-- BEGIN --
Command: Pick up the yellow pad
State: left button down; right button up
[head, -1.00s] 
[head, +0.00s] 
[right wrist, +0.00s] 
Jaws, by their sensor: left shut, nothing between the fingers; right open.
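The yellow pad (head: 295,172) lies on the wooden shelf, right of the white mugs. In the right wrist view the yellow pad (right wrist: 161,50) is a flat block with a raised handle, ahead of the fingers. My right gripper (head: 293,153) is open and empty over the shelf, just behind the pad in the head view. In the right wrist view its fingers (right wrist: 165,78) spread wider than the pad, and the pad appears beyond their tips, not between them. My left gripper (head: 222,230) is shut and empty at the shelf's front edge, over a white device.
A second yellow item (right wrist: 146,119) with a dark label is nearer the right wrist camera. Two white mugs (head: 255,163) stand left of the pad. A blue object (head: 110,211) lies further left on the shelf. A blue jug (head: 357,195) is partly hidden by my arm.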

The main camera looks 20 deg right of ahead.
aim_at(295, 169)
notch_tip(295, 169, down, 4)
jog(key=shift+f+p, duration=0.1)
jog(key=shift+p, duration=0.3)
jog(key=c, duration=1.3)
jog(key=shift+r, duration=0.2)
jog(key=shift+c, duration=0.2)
-- END --
-- BEGIN --
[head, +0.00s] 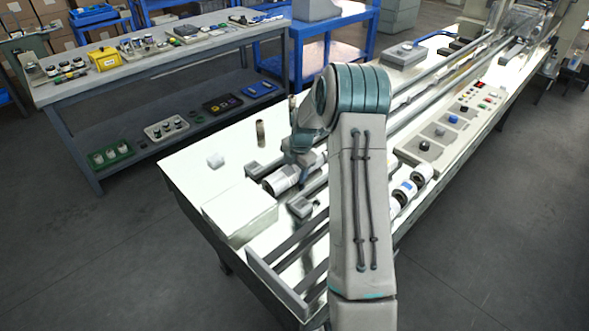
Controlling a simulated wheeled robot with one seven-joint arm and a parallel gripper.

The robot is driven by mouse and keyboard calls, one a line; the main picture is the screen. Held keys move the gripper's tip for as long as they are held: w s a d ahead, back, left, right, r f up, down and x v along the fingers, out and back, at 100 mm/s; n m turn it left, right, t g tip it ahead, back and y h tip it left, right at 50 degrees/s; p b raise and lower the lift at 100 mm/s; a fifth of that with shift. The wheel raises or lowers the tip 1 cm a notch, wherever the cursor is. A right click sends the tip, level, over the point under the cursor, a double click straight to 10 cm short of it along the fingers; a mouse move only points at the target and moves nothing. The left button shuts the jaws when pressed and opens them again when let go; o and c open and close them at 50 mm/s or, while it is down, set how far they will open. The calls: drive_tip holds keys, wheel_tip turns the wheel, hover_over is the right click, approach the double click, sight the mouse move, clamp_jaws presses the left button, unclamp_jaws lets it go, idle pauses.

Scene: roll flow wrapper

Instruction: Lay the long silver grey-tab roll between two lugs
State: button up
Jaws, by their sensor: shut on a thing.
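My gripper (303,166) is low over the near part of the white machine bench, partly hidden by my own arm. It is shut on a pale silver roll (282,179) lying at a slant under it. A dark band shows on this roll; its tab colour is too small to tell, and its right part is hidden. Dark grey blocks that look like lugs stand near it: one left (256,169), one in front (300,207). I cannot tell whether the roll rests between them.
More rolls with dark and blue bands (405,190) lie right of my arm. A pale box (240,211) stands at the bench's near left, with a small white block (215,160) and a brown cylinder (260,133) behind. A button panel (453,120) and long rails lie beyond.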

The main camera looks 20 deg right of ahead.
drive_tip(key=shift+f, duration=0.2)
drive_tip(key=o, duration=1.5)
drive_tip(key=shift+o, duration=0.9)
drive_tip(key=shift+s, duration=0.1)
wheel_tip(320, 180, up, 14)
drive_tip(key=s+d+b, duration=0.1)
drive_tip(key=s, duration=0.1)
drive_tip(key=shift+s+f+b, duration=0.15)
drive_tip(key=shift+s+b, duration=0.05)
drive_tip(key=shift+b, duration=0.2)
-- END --
## What you need to do
Take the lines from the line with "Instruction: Lay the" through the line with "State: button up", both ends included, and give them again exactly, with nothing else.

## Solution for this problem
Instruction: Lay the long silver grey-tab roll between two lugs
State: button up

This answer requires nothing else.